* [Short exercise]
Set down every entry word for word. Omit the pictures.

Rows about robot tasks

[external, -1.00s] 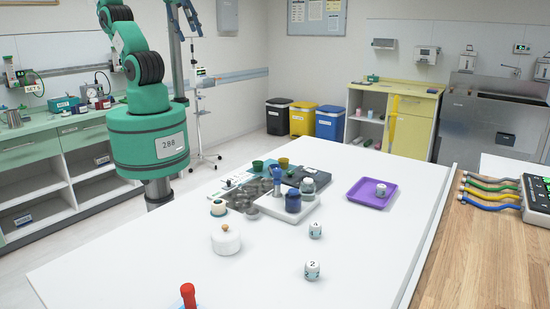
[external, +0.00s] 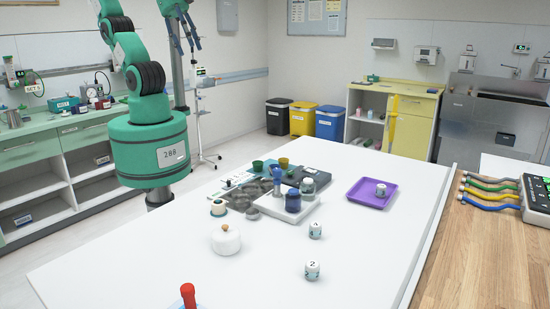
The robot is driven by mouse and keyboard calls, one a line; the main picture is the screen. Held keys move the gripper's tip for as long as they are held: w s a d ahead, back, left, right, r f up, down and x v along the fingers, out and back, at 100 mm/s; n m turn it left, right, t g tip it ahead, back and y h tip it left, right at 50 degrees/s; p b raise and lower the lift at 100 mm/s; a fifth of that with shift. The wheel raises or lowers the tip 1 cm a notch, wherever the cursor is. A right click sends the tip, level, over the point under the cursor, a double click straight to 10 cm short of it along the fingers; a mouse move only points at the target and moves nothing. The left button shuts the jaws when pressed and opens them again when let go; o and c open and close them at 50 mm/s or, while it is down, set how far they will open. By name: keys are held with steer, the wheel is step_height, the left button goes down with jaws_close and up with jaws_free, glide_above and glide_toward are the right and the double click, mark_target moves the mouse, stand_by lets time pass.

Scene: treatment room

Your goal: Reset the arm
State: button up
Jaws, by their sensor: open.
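My green arm stands at the left, on the far side of the white table (external: 130,270). It is raised, and its upper part runs out of the top of the picture. My gripper (external: 188,50) shows dark near the top, right of the arm, pointing down with its fingers apart. It is empty and well away from the objects on the table.
The table holds a grey tray of jars (external: 301,214), a white lidded pot (external: 226,241), a purple tray (external: 364,198) with a small jar, two numbered white jars (external: 315,230) (external: 312,270) and a red-topped object (external: 188,295). The front of the table is mostly clear.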

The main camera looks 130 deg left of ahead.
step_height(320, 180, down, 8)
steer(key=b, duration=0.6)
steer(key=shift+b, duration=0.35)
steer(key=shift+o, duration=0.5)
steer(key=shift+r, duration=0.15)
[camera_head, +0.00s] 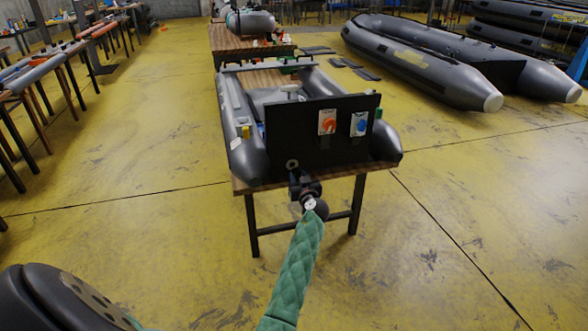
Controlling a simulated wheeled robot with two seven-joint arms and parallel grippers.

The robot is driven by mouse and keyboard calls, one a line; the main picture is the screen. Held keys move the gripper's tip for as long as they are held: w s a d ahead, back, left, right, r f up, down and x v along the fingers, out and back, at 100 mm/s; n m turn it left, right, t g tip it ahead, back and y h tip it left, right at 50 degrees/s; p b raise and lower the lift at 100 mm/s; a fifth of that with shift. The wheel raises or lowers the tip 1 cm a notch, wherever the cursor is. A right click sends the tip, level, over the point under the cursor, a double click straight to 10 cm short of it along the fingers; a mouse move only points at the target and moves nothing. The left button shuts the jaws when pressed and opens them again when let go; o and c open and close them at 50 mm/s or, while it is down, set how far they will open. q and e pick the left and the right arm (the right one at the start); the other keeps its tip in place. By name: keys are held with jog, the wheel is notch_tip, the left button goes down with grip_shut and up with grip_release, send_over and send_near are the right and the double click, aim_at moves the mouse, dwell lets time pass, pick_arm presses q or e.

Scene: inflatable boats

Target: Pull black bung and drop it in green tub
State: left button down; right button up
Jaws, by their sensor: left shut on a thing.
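A grey inflatable boat (241,130) lies on a wooden table, its black transom board (285,133) facing me. A small round fitting with a pale rim (292,164) is low on the board. My left gripper (296,182), on the green-sleeved arm, is just below and in front of this fitting. It is shut on what appears to be the black bung, mostly hidden by the dark fingers; I cannot tell whether it is still seated in the board. I cannot make out a green tub for certain. My right gripper is not in view.
A red switch (328,121) and a blue switch (360,123) are on the transom. A larger grey boat (420,65) lies on the floor at back right. The yellow floor around the table is clear.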

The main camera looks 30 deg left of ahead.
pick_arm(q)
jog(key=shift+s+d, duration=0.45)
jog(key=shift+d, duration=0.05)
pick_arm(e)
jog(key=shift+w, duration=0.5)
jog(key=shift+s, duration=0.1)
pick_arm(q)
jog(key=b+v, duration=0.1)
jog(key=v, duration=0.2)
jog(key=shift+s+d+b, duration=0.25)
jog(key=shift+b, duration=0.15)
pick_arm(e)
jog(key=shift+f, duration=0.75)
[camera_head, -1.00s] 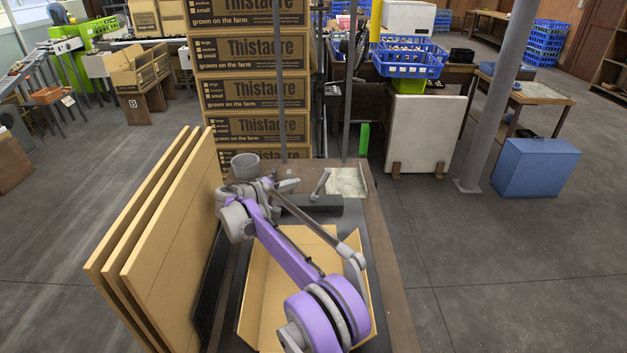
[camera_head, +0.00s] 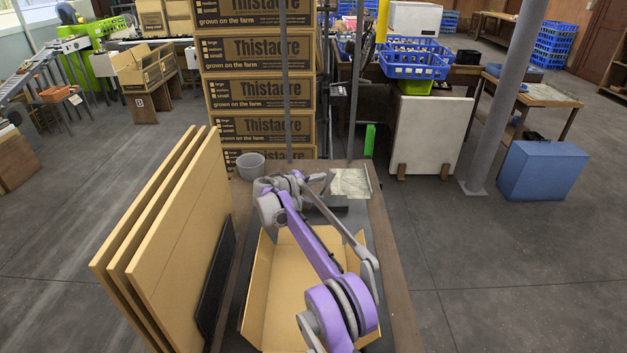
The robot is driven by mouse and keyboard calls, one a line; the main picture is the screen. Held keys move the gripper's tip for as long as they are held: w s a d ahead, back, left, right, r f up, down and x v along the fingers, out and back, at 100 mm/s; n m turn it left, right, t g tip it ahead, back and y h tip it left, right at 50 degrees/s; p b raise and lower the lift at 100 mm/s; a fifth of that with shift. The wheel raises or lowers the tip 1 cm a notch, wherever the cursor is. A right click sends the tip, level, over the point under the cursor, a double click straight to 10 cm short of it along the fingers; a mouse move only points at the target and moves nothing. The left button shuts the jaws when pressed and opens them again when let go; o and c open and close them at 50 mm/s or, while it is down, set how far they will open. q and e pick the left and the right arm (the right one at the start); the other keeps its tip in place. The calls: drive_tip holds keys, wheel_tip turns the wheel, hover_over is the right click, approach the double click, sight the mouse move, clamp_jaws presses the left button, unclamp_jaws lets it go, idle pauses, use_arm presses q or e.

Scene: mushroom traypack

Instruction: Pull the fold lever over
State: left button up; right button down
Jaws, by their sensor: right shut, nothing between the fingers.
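The fold lever (camera_head: 328,180) is a small grey lever at the far end of the folding bench. It is largely hidden behind my right gripper and hard to tell apart from it. My purple and grey right arm reaches over the bench from the bottom. My right gripper (camera_head: 311,179) points to the right at the lever. Its fingers look shut, and nothing shows between them. I cannot tell whether it touches the lever. An open cardboard tray (camera_head: 262,275) with raised walls lies in the bench's dark former, partly under my arm. My left gripper is not in view.
Several flat cardboard sheets (camera_head: 180,240) stand on the left side of the bench. A grey cup (camera_head: 251,165) and a pale sheet (camera_head: 350,183) lie at the bench's far end. Stacked Thistacre boxes (camera_head: 258,90) stand behind.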

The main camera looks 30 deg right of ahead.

* [Exercise response]
[external, -1.00s] 
[external, +0.00s] 
The robot is driven by mouse and keyboard calls, one a line; the main picture is the screen. Held keys move the gripper's tip for as long as they are held: w s a d ahead, back, left, right, r f up, down and x v along the fingers, out and back, at 100 mm/s; n m turn it left, right, t g tip it ahead, back and y h tip it left, right at 50 degrees/s; p b raise and lower the lift at 100 mm/s; a fifth of that with shift. The wheel raises or lowers the tip 1 cm a notch, wherever the cursor is. A right click sends the tip, level, over the point under the cursor, a double click straight to 10 cm short of it along the fingers; a mouse move only points at the target and moves nothing. The left button shuts the jaws when pressed and opens them again when let go; o and c open and close them at 50 mm/s or, while it is down, set how far they will open. By name: keys are held with steer, the wheel is step_height, the left button goes down with jaws_close and up with jaws_free, glide_above and glide_toward are the right and the double click, mark_target moves the mouse, stand_by lets time pass.

Scene: treatment room

Your goal: Reset the arm
State: button up
Jaws, by their sensor: open.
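My green arm stands at the left, on the far side of the white table (external: 130,270). It is raised, and its upper part runs out of the top of the picture. My gripper (external: 188,50) shows dark near the top, right of the arm, pointing down with its fingers apart. It is empty and well away from the objects on the table.
The table holds a grey tray of jars (external: 301,214), a white lidded pot (external: 226,241), a purple tray (external: 364,198) with a small jar, two numbered white jars (external: 315,230) (external: 312,270) and a red-topped object (external: 188,295). The front of the table is mostly clear.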

The main camera looks 130 deg left of ahead.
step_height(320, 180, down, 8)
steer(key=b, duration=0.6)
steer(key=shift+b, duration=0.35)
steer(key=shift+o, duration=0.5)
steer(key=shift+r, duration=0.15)
[camera_head, +0.00s] 
Controlling a simulated wheeled robot with two seven-joint arms and parallel grippers.

The robot is driven by mouse and keyboard calls, one a line; the main picture is the screen. Held keys move the gripper's tip for as long as they are held: w s a d ahead, back, left, right, r f up, down and x v along the fingers, out and back, at 100 mm/s; n m turn it left, right, t g tip it ahead, back and y h tip it left, right at 50 degrees/s; p b raise and lower the lift at 100 mm/s; a fifth of that with shift. The wheel raises or lowers the tip 1 cm a notch, wherever the cursor is. A right click sends the tip, level, over the point under the cursor, a double click straight to 10 cm short of it along the fingers; a mouse move only points at the target and moves nothing. The left button shuts the jaws when pressed and opens them again when let go; o and c open and close them at 50 mm/s or, while it is down, set how far they will open. q and e pick the left and the right arm (the right one at the start); the other keeps its tip in place. By name: keys are held with jog, the wheel is notch_tip, the left button goes down with grip_shut and up with grip_release, send_over and send_near are the right and the double click, aim_at moves the mouse, dwell lets time pass, pick_arm presses q or e.

Scene: inflatable boats

Target: Pull black bung and drop it in green tub
State: left button down; right button up
Jaws, by their sensor: left shut on a thing.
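A grey inflatable boat (241,130) lies on a wooden table, its black transom board (285,133) facing me. A small round fitting with a pale rim (292,164) is low on the board. My left gripper (296,182), on the green-sleeved arm, is just below and in front of this fitting. It is shut on what appears to be the black bung, mostly hidden by the dark fingers; I cannot tell whether it is still seated in the board. I cannot make out a green tub for certain. My right gripper is not in view.
A red switch (328,121) and a blue switch (360,123) are on the transom. A larger grey boat (420,65) lies on the floor at back right. The yellow floor around the table is clear.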

The main camera looks 30 deg left of ahead.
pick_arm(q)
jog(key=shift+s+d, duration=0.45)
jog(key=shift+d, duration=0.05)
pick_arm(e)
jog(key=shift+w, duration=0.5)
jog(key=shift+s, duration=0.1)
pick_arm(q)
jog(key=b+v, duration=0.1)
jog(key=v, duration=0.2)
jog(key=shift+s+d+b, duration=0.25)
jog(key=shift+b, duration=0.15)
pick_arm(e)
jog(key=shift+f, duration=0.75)
[camera_head, -1.00s] 
[camera_head, +0.00s] 
The robot is driven by mouse and keyboard calls, one a line; the main picture is the screen. Held keys move the gripper's tip for as long as they are held: w s a d ahead, back, left, right, r f up, down and x v along the fingers, out and back, at 100 mm/s; n m turn it left, right, t g tip it ahead, back and y h tip it left, right at 50 degrees/s; p b raise and lower the lift at 100 mm/s; a fifth of that with shift. The wheel raises or lowers the tip 1 cm a notch, wherever the cursor is. A right click sends the tip, level, over the point under the cursor, a double click straight to 10 cm short of it along the fingers; a mouse move only points at the target and moves nothing. The left button shuts the jaws when pressed and opens them again when let go; o and c open and close them at 50 mm/s or, while it is down, set how far they will open. q and e pick the left and the right arm (the right one at the start); the other keeps its tip in place. The calls: drive_tip holds keys, wheel_tip turns the wheel, hover_over is the right click, approach the double click, sight the mouse move, clamp_jaws presses the left button, unclamp_jaws lets it go, idle pauses, use_arm presses q or e.

Scene: mushroom traypack

Instruction: Pull the fold lever over
State: left button up; right button down
Jaws, by their sensor: right shut, nothing between the fingers.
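The fold lever (camera_head: 328,180) is a small grey lever at the far end of the folding bench. It is largely hidden behind my right gripper and hard to tell apart from it. My purple and grey right arm reaches over the bench from the bottom. My right gripper (camera_head: 311,179) points to the right at the lever. Its fingers look shut, and nothing shows between them. I cannot tell whether it touches the lever. An open cardboard tray (camera_head: 262,275) with raised walls lies in the bench's dark former, partly under my arm. My left gripper is not in view.
Several flat cardboard sheets (camera_head: 180,240) stand on the left side of the bench. A grey cup (camera_head: 251,165) and a pale sheet (camera_head: 350,183) lie at the bench's far end. Stacked Thistacre boxes (camera_head: 258,90) stand behind.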

The main camera looks 30 deg right of ahead.

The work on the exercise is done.